Thiem – three years his senior and, in Medvedev’s words, a ‘superstar among juniors’ – thumped a young Medvedev 6-2 6-0 before offering him some sage advice.
‘I had crazy attitude on the court, like 10 times worse than right now,’ said Medvedev, who has been known for his hot-headed tantrums.
‘He told me after the match, “You’re going to have a good future maybe, but you need to be a little bit more calm”. Because I was going crazy.
‘And I don’t know if he remembers this, but it’s funny to remember sometimes like this when we are going to play final tomorrow.’
It would be a major shock if Thiem rolled Medvedev over by the same scoreline on Sunday but calling the result is far from straightforward.
Both have produced moments of magic this week. Both have shown they can hold their nerve under the most intense pressure. Both know what it takes to win big titles.
With little to choose between them both on paper, one statistic has tugged on my poetic heart strings to back Medvedev.
A win on Sunday would see Medvedev become just the second man in ATP Finals history to win the title in his second appearance in the tournament after making a winless debut.

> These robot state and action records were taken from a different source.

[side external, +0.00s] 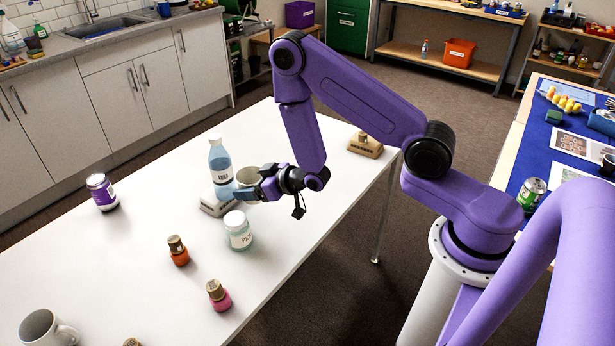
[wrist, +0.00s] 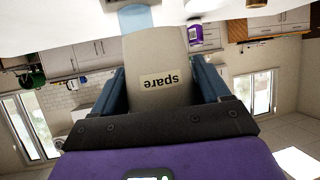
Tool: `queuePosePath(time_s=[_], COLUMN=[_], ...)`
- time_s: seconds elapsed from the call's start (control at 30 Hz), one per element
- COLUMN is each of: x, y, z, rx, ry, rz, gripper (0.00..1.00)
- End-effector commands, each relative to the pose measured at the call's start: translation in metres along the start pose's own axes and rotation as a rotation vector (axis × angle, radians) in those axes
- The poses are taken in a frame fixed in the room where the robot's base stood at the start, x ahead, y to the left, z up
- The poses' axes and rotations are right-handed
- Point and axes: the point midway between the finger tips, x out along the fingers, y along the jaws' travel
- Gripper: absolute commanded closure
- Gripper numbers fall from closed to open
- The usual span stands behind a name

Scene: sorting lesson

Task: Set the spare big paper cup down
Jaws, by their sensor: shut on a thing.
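The spare big paper cup (side external: 246,176) is pale beige, with its opening showing in the side view. In the wrist view the cup (wrist: 165,58) fills the middle, and its label reads "spare" upside down. My gripper (side external: 257,184) is shut on the cup, with a blue finger on each side of it (wrist: 165,88). The cup appears held above the white table (side external: 120,265), close to the right of a clear blue bottle (side external: 220,160). The fingers hide part of the cup in the side view.
A labelled pale block (side external: 217,206) is at the bottle's foot. A white-lidded jar (side external: 238,231) stands in front.

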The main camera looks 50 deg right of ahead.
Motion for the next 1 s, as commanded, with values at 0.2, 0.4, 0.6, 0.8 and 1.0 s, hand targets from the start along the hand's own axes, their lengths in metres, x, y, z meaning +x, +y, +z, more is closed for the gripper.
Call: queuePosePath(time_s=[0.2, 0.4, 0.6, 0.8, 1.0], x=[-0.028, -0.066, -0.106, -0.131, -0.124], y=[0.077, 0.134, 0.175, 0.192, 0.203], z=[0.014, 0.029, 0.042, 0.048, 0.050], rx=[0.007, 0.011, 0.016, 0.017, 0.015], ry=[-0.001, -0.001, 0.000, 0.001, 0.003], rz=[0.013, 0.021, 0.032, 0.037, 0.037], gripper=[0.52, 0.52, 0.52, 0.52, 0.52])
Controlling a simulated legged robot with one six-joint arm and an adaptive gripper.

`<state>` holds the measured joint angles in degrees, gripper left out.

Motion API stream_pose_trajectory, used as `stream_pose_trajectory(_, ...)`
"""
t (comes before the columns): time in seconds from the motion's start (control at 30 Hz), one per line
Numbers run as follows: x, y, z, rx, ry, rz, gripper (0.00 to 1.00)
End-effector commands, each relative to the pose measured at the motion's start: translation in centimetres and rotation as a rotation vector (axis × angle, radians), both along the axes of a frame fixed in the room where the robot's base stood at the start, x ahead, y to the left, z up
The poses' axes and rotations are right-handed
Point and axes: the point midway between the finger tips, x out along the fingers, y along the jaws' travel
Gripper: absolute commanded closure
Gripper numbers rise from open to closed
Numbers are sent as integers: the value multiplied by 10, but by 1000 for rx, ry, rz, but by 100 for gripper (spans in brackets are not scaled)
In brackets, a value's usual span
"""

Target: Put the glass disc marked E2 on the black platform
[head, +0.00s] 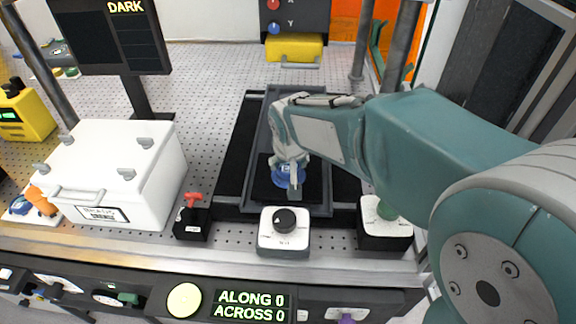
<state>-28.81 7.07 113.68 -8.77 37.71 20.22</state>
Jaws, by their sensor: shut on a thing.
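My gripper (291,181) is low over the black platform, its fingers pointing down. It is shut on a blue round piece (283,178), which looks like the glass disc; no E2 mark can be read on it. The black platform (262,187) is a dark square inside a grey-framed tray. The disc is over the platform's middle. Whether it touches the surface I cannot tell. The gripper and wrist hide part of the disc and the platform's back right.
A white box (115,170) with handles stands left. A red-handled switch (192,215), a white unit with a black knob (284,232) and a green-knobbed unit (386,222) line the front. A dark screen (110,35) reads DARK. The perforated table behind is mostly clear.

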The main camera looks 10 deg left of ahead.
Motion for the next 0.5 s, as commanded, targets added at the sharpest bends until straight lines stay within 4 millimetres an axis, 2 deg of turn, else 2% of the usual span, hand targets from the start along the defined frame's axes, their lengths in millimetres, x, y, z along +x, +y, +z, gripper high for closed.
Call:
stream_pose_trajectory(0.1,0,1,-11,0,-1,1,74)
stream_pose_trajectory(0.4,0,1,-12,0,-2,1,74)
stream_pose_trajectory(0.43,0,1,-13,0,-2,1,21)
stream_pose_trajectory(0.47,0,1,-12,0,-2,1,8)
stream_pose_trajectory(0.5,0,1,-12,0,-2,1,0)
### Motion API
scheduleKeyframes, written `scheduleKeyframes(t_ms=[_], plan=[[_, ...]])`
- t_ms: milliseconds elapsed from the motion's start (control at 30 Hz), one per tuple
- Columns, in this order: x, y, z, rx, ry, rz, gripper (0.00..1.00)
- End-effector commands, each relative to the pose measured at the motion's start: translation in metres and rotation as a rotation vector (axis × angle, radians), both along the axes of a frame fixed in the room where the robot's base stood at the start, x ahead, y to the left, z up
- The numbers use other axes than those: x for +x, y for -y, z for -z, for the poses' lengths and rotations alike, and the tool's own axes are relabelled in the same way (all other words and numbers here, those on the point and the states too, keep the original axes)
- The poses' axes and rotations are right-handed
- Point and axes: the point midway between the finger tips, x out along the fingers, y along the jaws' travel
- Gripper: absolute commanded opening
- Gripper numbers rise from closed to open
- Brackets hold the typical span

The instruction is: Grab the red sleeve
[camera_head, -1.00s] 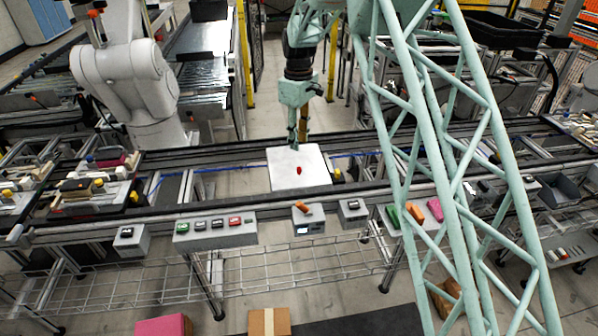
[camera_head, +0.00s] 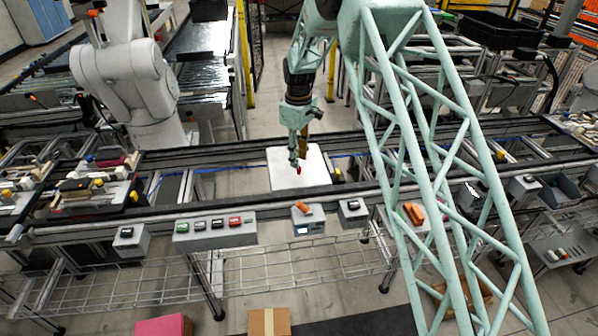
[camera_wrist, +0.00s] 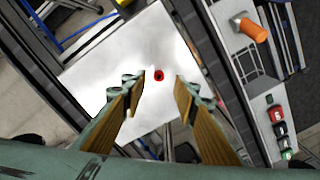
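The red sleeve (camera_head: 299,170) is a small red piece on a white square plate (camera_head: 312,180) on the conveyor. In the wrist view the red sleeve (camera_wrist: 159,75) shows a dark centre, and the white plate (camera_wrist: 95,75) lies around it. My gripper (camera_head: 298,163) is over the plate, close to the sleeve in the head view. In the wrist view my gripper (camera_wrist: 161,82) is open, with its two brown-padded fingers apart. The sleeve appears between the fingertips, and nothing is held. The exact height above the sleeve is hard to tell.
Grey button boxes (camera_head: 215,228) line the near rail. A grey-white robot arm (camera_head: 125,75) stands at the left. Conveyor rails border the plate, and most of the plate is bare.

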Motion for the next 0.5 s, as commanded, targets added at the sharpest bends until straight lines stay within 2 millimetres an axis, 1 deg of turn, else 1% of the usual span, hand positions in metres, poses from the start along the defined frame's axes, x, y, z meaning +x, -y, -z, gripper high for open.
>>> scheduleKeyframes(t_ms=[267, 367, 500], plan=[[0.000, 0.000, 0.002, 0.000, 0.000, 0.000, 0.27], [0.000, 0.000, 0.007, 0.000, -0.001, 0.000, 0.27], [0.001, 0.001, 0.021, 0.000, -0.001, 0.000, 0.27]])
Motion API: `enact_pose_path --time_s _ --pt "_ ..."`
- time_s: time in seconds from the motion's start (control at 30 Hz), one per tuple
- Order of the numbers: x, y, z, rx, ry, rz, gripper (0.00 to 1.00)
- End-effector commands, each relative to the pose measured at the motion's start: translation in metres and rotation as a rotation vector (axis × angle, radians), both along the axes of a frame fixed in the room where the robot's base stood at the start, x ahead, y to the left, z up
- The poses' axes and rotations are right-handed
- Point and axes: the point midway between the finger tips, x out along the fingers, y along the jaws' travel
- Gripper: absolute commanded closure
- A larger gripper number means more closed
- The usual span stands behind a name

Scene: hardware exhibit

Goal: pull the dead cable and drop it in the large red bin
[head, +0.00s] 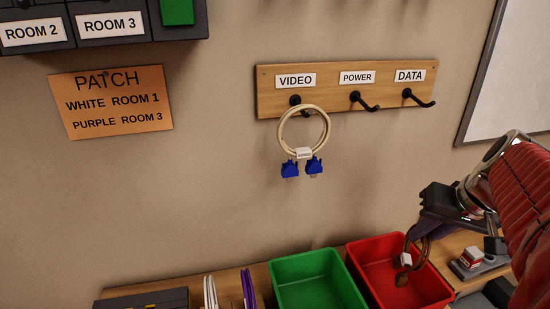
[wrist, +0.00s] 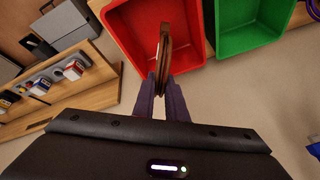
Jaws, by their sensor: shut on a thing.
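My gripper (head: 416,230) is at the right in the head view, above the large red bin (head: 367,251). It is shut on a brown coiled cable (head: 424,254) with a pale tag, which hangs down over the bin's opening. In the wrist view the cable (wrist: 165,45) hangs from between the purple fingertips (wrist: 160,84) of my gripper, in front of the red bin (wrist: 128,35). I cannot tell whether the cable's lower end touches the bin.
A green bin (head: 312,283) stands left of the red one. A cream cable with blue plugs (head: 303,153) hangs on the VIDEO hook; the POWER and DATA hooks are empty. White and purple cables (head: 248,290) stand at the bottom. Small devices (head: 474,258) sit right of the red bin.

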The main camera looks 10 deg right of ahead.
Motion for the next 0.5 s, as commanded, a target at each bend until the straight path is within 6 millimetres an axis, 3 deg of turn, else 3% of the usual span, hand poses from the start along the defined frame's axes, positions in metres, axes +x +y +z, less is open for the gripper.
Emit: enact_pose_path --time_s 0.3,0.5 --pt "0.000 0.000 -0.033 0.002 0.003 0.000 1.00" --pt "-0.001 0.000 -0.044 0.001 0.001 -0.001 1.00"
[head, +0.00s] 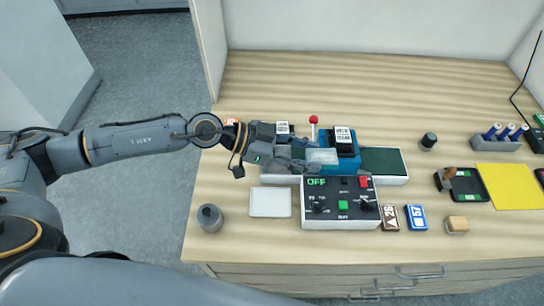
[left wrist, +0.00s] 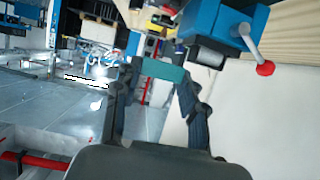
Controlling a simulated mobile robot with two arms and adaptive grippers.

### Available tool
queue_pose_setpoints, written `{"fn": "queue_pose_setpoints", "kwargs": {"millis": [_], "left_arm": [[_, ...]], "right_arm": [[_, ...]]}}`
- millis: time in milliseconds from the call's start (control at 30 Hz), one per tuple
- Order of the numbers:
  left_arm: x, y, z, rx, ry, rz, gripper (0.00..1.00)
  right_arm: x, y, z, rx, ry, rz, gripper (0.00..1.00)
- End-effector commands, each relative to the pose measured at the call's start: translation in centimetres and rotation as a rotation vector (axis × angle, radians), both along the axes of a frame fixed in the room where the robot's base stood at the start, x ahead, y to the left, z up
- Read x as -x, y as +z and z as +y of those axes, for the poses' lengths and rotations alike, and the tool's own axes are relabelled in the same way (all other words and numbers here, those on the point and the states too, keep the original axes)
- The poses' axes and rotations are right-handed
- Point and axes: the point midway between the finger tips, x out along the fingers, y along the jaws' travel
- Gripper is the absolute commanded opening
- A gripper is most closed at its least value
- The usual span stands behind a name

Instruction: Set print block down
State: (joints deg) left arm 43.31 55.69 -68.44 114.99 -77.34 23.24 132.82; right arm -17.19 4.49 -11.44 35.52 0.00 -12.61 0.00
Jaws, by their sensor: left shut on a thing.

The first, in 2008 in Shanghai, was fellow human backboard Novak Djokovic. The tournament moved venues the following year and Djokovic went on to win four more titles.
Perhaps it’s a fitting end for this tournament’s stay in London for the successor – in playing style terms, at least – to the player with the most titles at the O2 to win for the first time before embarking on a new era in Turin.